_Exercise aim_: Produce the listing below again, exactly as shown.

_Information supplied_:
------------------------

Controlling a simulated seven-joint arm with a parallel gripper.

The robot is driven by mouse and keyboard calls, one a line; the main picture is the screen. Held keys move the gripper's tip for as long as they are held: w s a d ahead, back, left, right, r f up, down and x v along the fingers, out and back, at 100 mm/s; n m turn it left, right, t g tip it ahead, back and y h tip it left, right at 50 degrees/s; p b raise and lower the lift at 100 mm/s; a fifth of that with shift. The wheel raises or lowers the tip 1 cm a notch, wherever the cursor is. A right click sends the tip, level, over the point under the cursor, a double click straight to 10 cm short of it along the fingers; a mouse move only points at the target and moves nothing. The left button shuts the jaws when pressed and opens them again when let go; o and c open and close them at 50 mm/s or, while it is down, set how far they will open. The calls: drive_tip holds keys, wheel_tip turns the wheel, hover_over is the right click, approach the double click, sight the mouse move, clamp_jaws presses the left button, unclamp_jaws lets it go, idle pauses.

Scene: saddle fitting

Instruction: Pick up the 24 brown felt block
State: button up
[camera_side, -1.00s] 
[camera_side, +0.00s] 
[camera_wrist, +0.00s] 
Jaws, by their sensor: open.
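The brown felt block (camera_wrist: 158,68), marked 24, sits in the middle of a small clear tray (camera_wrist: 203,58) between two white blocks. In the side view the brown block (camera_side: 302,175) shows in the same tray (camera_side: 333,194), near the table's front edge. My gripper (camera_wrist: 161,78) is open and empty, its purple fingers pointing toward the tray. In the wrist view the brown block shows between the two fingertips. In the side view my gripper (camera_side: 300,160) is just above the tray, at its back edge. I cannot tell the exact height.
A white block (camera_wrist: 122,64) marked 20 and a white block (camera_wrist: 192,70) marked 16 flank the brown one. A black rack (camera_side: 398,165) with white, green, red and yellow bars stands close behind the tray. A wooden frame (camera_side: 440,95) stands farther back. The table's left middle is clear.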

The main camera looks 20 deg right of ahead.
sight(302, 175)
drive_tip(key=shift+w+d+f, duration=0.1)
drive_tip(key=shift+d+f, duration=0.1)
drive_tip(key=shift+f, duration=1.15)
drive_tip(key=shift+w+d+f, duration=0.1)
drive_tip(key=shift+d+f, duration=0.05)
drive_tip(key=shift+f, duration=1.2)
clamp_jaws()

------------------------

_Finished exercise_:
Controlling a simulated seven-joint arm with a parallel gripper.

The robot is driven by mouse and keyboard calls, one a line; the main picture is the screen. Held keys move the gripper's tip for as long as they are held: w s a d ahead, back, left, right, r f up, down and x v along the fingers, out and back, at 100 mm/s; n m turn it left, right, t g tip it ahead, back and y h tip it left, right at 50 degrees/s; p b raise and lower the lift at 100 mm/s; a fifth of that with shift. The wheel raises or lowers the tip 1 cm a notch, wherever the cursor is. A right click sends the tip, level, over the point under the cursor, a double click straight to 10 cm short of it along the fingers; a mouse move only points at the target and moves nothing. The left button shuts the jaws when pressed and opens them again when let go; o and c open and close them at 50 mm/s or, while it is down, set how far they will open. The calls: drive_tip holds keys, wheel_tip turns the wheel, hover_over is the right click, approach the double click, sight the mouse move, clamp_jaws presses the left button, unclamp_jaws lets it go, idle pauses.

Scene: saddle fitting

Instruction: Pick up the 24 brown felt block
State: button up
[camera_side, -1.00s] 
[camera_side, +0.00s] 
[camera_wrist, +0.00s] 
Jaws, by their sensor: open.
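The brown felt block (camera_wrist: 158,68), marked 24, sits in the middle of a small clear tray (camera_wrist: 203,58) between two white blocks. In the side view the brown block (camera_side: 302,175) shows in the same tray (camera_side: 333,194), near the table's front edge. My gripper (camera_wrist: 161,78) is open and empty, its purple fingers pointing toward the tray. In the wrist view the brown block shows between the two fingertips. In the side view my gripper (camera_side: 300,160) is just above the tray, at its back edge. I cannot tell the exact height.
A white block (camera_wrist: 122,64) marked 20 and a white block (camera_wrist: 192,70) marked 16 flank the brown one. A black rack (camera_side: 398,165) with white, green, red and yellow bars stands close behind the tray. A wooden frame (camera_side: 440,95) stands farther back. The table's left middle is clear.

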The main camera looks 20 deg right of ahead.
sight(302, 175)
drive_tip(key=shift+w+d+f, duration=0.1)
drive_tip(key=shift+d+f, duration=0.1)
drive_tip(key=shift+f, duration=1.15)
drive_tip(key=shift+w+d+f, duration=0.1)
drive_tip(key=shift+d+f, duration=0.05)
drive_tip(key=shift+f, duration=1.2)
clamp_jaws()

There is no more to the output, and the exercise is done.